• [Material supplied]
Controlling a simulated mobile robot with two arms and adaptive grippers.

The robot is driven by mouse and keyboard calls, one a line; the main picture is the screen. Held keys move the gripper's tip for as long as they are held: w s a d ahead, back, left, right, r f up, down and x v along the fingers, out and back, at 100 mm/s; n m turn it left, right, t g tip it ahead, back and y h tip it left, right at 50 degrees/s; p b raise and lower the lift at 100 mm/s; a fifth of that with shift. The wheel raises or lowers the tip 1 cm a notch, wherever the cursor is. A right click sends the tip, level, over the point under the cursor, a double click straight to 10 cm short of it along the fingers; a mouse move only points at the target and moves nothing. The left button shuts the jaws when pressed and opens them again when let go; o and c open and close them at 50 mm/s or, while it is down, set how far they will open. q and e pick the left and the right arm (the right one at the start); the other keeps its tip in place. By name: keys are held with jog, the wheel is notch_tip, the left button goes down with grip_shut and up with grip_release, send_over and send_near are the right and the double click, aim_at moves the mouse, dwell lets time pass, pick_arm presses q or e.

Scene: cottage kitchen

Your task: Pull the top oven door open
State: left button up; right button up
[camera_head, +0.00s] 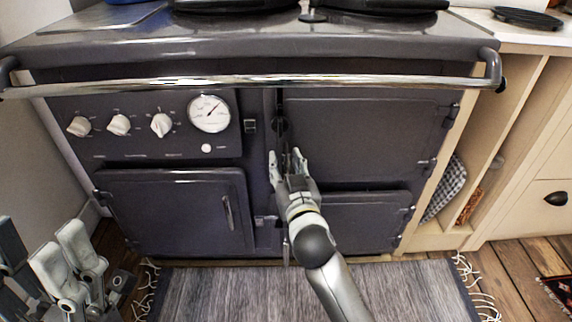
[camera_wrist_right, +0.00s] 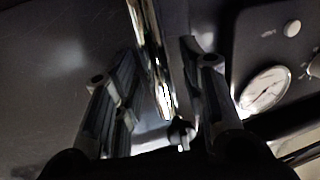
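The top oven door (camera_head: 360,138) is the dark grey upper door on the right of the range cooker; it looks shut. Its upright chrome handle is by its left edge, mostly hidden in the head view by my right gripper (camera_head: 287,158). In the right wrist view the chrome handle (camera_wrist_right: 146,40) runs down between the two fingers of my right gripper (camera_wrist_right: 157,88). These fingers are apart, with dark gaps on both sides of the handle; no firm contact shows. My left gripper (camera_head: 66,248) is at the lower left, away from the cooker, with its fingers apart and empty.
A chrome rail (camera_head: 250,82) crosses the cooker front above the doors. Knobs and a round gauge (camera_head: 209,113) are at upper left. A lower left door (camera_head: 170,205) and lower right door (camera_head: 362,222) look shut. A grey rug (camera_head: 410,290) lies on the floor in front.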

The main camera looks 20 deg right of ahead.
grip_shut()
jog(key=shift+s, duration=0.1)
---
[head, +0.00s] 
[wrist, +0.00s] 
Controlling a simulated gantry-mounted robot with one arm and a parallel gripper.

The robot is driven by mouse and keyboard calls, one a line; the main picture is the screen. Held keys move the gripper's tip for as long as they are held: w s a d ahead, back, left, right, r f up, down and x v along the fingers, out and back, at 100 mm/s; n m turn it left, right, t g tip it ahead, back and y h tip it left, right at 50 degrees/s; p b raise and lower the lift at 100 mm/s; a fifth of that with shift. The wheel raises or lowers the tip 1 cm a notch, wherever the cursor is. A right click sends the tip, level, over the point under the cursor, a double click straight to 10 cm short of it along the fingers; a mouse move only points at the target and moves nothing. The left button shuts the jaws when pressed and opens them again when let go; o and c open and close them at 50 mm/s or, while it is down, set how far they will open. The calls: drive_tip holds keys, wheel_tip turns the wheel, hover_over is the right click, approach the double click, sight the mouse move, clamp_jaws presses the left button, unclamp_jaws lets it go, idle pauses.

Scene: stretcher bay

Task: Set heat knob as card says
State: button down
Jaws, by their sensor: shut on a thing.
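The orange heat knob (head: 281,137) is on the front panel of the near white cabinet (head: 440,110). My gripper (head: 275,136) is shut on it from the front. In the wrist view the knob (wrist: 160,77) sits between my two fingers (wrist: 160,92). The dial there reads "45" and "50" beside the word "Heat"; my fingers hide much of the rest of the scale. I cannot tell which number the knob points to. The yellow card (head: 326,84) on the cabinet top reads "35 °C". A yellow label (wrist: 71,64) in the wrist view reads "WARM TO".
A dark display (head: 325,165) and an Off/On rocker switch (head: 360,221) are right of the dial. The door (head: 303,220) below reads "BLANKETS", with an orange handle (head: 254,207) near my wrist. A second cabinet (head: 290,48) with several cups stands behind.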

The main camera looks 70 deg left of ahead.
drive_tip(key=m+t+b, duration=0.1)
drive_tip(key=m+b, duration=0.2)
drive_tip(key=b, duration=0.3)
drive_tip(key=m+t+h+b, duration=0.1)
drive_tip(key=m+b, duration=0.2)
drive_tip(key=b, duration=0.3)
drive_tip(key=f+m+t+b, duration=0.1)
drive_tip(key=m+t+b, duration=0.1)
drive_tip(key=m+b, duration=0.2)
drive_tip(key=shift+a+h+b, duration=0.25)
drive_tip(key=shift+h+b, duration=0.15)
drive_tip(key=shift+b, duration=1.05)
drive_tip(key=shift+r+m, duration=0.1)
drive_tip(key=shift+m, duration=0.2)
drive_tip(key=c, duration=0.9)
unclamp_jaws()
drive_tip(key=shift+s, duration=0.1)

• [Your goal] Copy out each line of the data containing the string "Scene".

• [Complete output]
Scene: cottage kitchen
Scene: stretcher bay

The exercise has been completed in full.